### DATA SECTION

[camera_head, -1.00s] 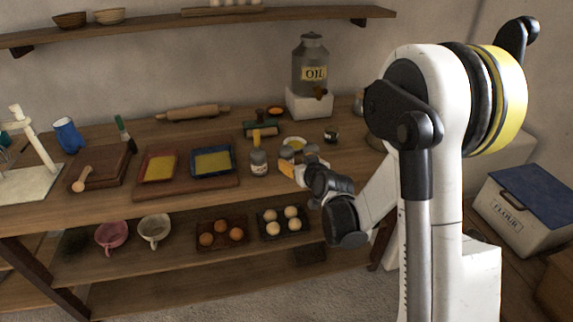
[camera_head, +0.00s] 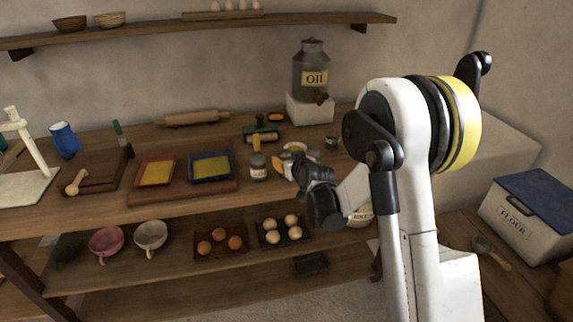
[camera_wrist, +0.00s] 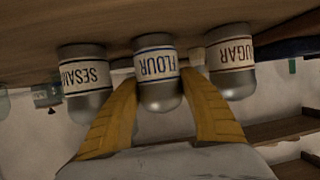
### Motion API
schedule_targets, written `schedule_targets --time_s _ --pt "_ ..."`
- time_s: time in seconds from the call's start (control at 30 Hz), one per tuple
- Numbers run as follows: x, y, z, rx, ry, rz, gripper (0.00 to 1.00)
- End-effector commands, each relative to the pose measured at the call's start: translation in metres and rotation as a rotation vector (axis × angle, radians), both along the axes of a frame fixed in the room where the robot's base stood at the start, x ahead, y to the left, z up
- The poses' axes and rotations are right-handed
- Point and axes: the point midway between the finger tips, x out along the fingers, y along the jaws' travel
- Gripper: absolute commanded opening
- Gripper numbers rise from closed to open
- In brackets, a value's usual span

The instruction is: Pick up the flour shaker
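The flour shaker (camera_wrist: 157,75) is a small metal jar with a white FLOUR label, upside down in the wrist view, where the tabletop is at the top. My gripper (camera_wrist: 158,82) has its yellow fingers on either side of it, with narrow gaps showing, so it looks open around the shaker. The sesame shaker (camera_wrist: 84,80) is left of the fingers and the sugar shaker (camera_wrist: 231,62) right of them. In the head view my gripper (camera_head: 279,163) is low over the table, right of a shaker (camera_head: 258,167); I cannot make out the flour shaker there.
Left of the gripper are a blue tray (camera_head: 212,180) and an orange tray (camera_head: 142,183) on a board. The oil tank (camera_head: 311,66) stands behind. Bowls and egg trays are on the lower shelf. A FLOUR bin (camera_head: 510,225) stands at the right.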

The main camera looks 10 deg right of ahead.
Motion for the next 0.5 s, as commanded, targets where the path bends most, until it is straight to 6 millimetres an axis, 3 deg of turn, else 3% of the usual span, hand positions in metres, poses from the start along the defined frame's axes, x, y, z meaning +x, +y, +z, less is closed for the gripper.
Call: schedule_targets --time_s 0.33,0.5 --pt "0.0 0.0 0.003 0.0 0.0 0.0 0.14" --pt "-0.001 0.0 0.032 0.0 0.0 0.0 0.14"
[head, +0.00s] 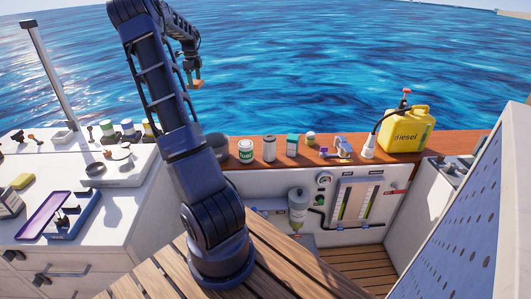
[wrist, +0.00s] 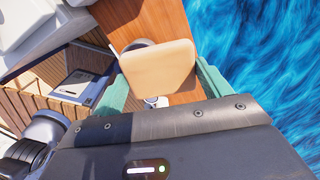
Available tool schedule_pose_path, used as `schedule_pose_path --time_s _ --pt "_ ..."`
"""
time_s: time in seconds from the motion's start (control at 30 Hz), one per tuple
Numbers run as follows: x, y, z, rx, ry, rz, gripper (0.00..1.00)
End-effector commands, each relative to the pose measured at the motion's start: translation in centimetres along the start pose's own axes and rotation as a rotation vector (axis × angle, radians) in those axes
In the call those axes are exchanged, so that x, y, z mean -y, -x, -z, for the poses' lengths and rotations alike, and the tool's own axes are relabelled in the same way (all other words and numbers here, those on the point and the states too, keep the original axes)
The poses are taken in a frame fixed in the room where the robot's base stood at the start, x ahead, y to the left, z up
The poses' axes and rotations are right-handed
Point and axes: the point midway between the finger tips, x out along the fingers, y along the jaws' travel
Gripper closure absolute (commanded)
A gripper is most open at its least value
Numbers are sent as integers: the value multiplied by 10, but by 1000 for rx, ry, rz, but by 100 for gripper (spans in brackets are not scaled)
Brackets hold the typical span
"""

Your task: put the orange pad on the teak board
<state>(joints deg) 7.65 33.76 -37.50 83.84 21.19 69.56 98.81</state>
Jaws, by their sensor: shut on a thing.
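The orange pad (head: 195,85) hangs at the tip of my raised arm in the head view, against the blue water. In the wrist view the pad (wrist: 155,66) is a flat, pale orange square with rounded corners. My gripper (head: 191,68) is shut on it, with a green finger at each side in the wrist view. The reddish-brown teak board (head: 378,158) runs along the top of the white hatch wall. It also shows beyond the pad in the wrist view (wrist: 154,18). The pad is held above, apart from the board, and hides part of it.
A white counter (head: 120,190) with a purple tray (head: 47,214) is at left. Bare board shows in gaps between things.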

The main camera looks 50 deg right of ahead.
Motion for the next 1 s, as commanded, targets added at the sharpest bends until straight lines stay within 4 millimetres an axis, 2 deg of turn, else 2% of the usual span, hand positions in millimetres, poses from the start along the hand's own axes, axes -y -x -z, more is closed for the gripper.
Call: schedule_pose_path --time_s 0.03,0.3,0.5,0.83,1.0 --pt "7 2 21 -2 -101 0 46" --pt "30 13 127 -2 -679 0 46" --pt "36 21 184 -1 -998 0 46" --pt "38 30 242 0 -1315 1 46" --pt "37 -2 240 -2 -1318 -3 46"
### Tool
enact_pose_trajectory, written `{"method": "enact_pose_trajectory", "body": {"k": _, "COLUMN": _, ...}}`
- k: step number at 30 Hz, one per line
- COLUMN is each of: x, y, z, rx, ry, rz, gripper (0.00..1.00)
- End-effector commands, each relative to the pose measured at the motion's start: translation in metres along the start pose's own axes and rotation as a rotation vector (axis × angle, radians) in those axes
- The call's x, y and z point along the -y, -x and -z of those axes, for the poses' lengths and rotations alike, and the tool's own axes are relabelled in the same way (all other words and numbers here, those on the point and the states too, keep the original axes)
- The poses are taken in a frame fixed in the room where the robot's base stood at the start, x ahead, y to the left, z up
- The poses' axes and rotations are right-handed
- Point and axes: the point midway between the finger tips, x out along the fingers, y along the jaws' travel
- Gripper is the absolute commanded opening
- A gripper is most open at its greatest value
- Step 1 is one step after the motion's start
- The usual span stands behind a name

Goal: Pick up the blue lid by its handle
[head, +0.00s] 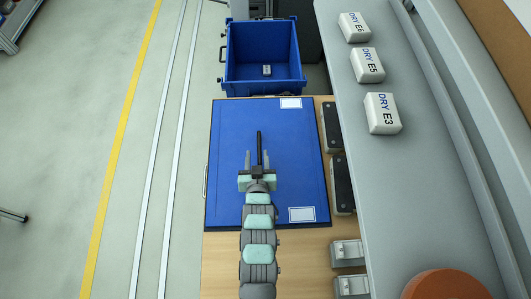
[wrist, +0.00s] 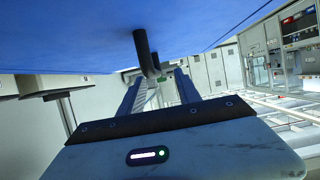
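The blue lid (head: 225,125) lies flat on a wooden table in the head view, with white labels at two corners. Its blue surface fills the top of the wrist view (wrist: 80,35). A black bar handle (head: 259,140) stands out near the lid's middle; it also shows in the wrist view (wrist: 141,45). My gripper (head: 257,156) is over the lid, its two fingers apart, one on each side of the handle in the picture. In the wrist view, the handle appears between the open fingers (wrist: 158,82). I see no finger touching it. My gripper hides part of the handle.
A blue crate (head: 233,60) with a small white package (head: 267,70) stands beyond the lid. Dark flat units (head: 332,127) and grey blocks (head: 347,253) line the table's right side. White packages (head: 383,113) sit on a grey conveyor (head: 400,180). The left floor is open.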

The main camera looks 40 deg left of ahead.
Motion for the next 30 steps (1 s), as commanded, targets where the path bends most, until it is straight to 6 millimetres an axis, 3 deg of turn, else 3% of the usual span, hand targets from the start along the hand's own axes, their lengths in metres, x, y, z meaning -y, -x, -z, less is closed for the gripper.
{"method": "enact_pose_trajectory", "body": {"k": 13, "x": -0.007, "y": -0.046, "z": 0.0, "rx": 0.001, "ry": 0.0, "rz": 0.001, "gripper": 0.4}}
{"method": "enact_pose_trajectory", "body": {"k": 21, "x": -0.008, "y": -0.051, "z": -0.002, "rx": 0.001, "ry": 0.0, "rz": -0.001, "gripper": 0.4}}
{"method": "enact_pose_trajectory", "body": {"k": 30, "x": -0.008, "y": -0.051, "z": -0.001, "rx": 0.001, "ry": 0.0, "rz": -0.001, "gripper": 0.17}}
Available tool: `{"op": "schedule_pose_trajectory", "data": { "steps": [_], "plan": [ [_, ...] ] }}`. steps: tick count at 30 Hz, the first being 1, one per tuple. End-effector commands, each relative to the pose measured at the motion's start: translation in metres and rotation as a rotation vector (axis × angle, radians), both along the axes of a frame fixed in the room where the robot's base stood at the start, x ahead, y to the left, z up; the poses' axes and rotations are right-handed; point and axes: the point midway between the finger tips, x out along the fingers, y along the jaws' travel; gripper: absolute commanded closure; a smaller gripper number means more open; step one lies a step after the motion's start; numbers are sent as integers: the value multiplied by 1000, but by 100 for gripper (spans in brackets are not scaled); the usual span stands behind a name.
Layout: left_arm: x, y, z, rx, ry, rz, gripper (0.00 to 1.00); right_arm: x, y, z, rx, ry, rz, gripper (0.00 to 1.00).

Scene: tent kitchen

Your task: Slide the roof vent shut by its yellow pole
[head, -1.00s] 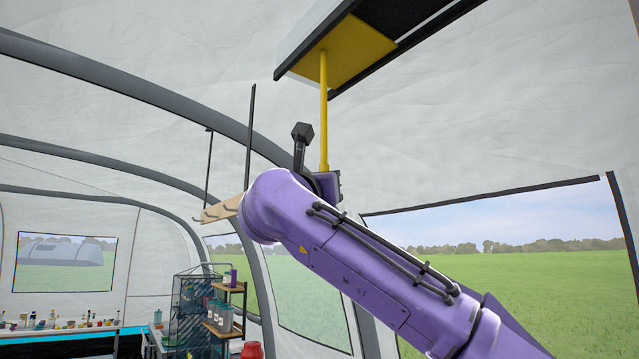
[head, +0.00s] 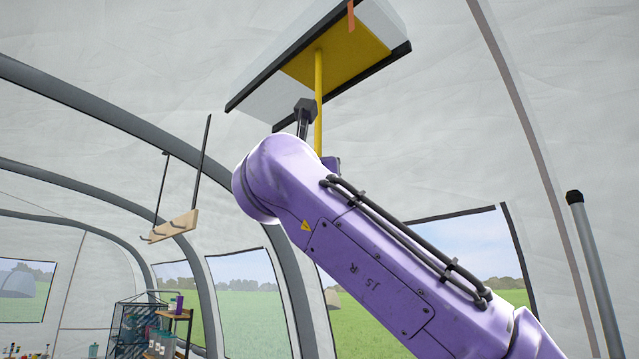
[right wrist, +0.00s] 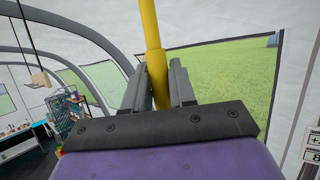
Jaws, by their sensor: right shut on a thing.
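The roof vent (head: 262,92) is at the top of the head view, between black rails. Its yellow panel (head: 345,58) has pale areas to its left and upper right; I cannot tell how much of the vent is open. The yellow pole (head: 319,105) hangs down from the panel, and it also shows in the right wrist view (right wrist: 151,28). My right gripper (right wrist: 160,78) is shut on the pole, one dark finger on each side. In the head view my purple right arm hides the gripper and the pole's lower end. My left gripper is not in view.
A wooden hanging rack (head: 173,226) on dark rods is left of my arm. A shelf unit with bottles (head: 160,325) stands low at left. A grey pole (head: 594,270) rises at right. An orange strip (head: 351,16) hangs by the vent's top edge.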

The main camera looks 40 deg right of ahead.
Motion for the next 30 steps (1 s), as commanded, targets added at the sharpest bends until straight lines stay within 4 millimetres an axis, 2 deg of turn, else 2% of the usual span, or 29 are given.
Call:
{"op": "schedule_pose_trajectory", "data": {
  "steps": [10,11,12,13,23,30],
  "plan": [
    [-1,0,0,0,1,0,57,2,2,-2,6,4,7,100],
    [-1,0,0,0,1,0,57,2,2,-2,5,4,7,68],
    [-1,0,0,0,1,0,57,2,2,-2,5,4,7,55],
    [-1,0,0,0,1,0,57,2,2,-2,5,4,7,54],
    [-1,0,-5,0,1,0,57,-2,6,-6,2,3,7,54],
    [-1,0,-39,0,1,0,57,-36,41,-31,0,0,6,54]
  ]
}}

######

## CHALLENGE:
Transcribe exactly, please, the lines between the start of the records above and the line holding "- Numbers run", counting both of those lines and omitting pictures.

## TASK RESULT:
[camera_head, -1.00s] 
[camera_head, +0.00s] 
[camera_wrist, +0.00s] 
### Motion API
schedule_targets, written `schedule_targets --time_s _ --pt "_ ..."`
- time_s: time in seconds from the call's start (control at 30 Hz), one per tuple
- Numbers run as follows: x, y, z, rx, ry, rz, gripper (0.00 to 1.00)

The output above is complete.